Dip the onion rings in the batter, coating them well, and then pop them into the oil to fry for a few minutes until the batter goes nice and golden. It’s best to do this, both the putting in and lifting out, with a fork or other implement: don’t burn those fingers!
You can lay them on a kitchen towel to absorb the excess oil if you want.
We’ve been discussing Christmas this week and how sad it is that so many people end up feeling overstretched in various ways – financial, physical, emotional – come January. It doesn’t have to be that way! Some years ago one of us wrote an article on having the Christmas you want here.

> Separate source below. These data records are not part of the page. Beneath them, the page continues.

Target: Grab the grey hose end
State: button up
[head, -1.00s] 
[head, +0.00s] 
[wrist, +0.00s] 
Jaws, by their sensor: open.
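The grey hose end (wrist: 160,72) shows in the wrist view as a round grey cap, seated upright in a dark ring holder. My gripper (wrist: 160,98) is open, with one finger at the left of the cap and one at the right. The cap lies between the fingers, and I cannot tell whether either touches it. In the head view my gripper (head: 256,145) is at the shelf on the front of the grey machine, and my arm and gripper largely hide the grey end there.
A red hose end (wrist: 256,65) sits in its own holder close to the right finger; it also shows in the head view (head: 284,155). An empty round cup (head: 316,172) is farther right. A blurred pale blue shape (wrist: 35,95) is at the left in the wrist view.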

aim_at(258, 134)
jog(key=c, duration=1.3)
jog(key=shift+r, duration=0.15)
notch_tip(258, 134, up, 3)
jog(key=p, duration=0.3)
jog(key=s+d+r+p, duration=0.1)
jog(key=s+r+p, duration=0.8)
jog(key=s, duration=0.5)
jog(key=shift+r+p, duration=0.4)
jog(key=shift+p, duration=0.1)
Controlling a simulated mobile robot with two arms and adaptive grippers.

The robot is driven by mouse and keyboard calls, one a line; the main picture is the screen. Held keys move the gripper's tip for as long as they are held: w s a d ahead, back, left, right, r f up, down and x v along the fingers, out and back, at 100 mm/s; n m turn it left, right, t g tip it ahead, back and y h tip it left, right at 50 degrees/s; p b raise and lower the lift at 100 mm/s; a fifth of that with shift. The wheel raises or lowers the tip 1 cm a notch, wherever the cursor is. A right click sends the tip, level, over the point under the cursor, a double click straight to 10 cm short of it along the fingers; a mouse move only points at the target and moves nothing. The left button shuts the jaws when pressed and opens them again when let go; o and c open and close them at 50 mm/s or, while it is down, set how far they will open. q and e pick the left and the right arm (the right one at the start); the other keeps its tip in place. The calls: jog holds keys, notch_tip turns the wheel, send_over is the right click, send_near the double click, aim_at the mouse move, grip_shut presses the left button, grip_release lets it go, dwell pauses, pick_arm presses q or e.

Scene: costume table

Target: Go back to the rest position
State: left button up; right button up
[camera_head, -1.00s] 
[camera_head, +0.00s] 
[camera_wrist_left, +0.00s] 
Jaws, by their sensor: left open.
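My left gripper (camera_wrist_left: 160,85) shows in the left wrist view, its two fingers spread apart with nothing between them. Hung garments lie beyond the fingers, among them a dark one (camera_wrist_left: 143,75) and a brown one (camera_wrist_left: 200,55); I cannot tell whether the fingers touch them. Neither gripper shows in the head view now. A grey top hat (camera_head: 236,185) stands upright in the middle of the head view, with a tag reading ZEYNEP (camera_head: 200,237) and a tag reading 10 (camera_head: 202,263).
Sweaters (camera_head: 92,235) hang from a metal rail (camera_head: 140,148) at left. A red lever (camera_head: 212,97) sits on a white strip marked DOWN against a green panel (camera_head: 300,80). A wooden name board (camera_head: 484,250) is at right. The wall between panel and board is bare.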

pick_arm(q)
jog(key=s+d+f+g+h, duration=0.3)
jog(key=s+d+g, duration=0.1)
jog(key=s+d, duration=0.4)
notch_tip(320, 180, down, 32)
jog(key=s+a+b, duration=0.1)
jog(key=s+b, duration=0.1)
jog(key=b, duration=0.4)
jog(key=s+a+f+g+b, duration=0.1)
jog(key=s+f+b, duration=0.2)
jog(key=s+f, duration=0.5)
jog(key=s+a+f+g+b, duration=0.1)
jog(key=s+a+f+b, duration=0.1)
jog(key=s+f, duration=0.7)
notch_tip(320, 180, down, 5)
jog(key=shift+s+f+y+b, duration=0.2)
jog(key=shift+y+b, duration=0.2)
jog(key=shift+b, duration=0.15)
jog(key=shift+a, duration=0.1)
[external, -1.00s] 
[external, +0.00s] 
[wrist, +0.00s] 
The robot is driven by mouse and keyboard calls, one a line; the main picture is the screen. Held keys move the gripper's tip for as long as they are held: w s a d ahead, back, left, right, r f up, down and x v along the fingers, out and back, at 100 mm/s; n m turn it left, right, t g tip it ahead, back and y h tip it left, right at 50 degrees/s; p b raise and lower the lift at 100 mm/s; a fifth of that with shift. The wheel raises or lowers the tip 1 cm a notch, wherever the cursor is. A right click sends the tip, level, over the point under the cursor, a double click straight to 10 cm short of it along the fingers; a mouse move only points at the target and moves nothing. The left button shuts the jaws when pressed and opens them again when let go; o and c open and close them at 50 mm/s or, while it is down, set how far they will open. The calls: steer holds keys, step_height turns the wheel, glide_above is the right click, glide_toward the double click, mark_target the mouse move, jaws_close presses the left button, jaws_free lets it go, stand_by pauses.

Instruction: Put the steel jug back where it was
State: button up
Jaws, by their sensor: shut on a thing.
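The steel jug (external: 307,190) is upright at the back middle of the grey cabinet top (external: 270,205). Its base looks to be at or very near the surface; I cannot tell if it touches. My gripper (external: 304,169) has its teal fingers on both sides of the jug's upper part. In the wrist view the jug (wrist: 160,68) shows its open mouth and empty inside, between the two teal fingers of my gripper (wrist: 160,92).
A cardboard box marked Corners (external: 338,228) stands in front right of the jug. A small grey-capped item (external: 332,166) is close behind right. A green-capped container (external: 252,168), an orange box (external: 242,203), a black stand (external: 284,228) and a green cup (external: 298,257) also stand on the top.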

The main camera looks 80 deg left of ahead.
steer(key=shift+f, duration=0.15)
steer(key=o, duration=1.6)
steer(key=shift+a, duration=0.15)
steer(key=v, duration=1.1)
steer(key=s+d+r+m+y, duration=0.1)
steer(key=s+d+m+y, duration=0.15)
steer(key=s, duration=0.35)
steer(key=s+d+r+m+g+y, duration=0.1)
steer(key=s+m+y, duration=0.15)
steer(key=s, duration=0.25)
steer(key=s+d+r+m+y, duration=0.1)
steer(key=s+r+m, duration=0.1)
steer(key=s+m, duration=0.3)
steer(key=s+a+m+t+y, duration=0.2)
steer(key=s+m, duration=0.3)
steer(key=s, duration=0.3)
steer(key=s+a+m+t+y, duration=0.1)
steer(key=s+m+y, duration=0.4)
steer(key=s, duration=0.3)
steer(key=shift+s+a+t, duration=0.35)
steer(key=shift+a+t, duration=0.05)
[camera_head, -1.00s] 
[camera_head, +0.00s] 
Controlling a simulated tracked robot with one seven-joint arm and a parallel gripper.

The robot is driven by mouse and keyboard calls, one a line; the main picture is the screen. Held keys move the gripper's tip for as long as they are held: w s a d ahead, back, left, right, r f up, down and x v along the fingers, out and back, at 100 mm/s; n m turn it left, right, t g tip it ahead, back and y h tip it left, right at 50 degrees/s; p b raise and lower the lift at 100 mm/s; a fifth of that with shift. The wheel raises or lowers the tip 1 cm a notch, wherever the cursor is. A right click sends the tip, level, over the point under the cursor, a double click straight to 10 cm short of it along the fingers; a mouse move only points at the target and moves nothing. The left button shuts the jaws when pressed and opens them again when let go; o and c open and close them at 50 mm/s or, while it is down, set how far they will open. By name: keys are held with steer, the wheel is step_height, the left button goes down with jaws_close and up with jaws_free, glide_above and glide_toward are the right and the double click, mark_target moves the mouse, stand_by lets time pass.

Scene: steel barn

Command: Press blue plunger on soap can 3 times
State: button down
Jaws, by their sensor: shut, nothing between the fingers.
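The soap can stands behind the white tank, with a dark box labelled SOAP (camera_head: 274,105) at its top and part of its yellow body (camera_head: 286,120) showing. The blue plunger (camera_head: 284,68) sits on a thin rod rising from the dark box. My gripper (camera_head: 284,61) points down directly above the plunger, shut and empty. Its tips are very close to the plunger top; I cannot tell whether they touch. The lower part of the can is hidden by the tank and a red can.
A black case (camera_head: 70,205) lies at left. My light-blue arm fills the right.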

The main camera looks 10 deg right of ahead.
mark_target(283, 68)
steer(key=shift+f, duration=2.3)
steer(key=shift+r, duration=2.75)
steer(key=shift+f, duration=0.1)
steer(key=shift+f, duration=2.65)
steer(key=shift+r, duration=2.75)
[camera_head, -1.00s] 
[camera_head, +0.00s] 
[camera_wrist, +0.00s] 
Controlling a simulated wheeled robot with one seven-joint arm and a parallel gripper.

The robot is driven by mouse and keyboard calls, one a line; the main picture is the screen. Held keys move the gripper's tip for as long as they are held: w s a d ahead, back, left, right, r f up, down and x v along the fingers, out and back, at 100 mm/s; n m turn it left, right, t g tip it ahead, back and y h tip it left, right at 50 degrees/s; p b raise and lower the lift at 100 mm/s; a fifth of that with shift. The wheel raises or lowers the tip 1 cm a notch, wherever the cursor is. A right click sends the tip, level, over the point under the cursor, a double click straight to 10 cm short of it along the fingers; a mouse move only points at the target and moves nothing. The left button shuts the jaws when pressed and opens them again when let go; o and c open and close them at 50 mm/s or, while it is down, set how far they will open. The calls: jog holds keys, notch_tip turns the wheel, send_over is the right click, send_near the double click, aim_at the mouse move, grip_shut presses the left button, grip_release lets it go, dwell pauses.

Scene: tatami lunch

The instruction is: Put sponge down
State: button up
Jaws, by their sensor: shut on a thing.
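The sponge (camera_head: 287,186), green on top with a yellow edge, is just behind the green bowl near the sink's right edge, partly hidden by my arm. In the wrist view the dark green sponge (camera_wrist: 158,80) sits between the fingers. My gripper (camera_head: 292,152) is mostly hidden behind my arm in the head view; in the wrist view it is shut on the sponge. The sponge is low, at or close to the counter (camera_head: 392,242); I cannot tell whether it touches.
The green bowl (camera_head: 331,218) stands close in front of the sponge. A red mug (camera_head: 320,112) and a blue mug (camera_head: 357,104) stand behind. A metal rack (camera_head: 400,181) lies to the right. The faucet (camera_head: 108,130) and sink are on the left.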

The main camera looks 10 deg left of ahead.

Yes. Pumpkins and squash abound this time of year, and very delicious and nutritious they are to hold us in good stead through winter. We have a lovely new recipe for you to try: Roast Pumpkin and Garlic Pasta. It’s a good one!
Seasonal, delicious and super garlic-y, this pasta in a blended sauce makes a filling and nutritious meal. The texture of the pumpkin with the pasta works really well. Quantities are for four large portions.
You could use the scooped out flesh of a carving pumpkin for this recipe though culinary ones are more flavourful.
For the sauce:
1 culinary pumpkin, deseeded and chopped into chunks
1 bulb of garlic, with the cloves separated and peeled
a little olive oil
a handful of cashew nuts
the juice and rind of 1 lemon
a little salt
1 apple, roughly chopped
Place the chopped pumpkin and peeled garlic in a roasting tin and coat well with the olive oil (with hands is best). Roast for about half an hour at 200C/400F, then leave to cool.
Prepare pasta of your choice according to packet instructions.
While the pasta is cooking you can make the sauce. Remove the skin from the pumpkin chunks and place them in a blender with all the other sauce ingredients and blend until smooth. If it’s too thick add a little water and blend again.
Once the pasta is ready, stir in the sauce and there you go. Yummy Autumnal goodness!
Spicy variant: add a couple of red chillies to the roasting pan and to the mix (best to deseed them after roasting).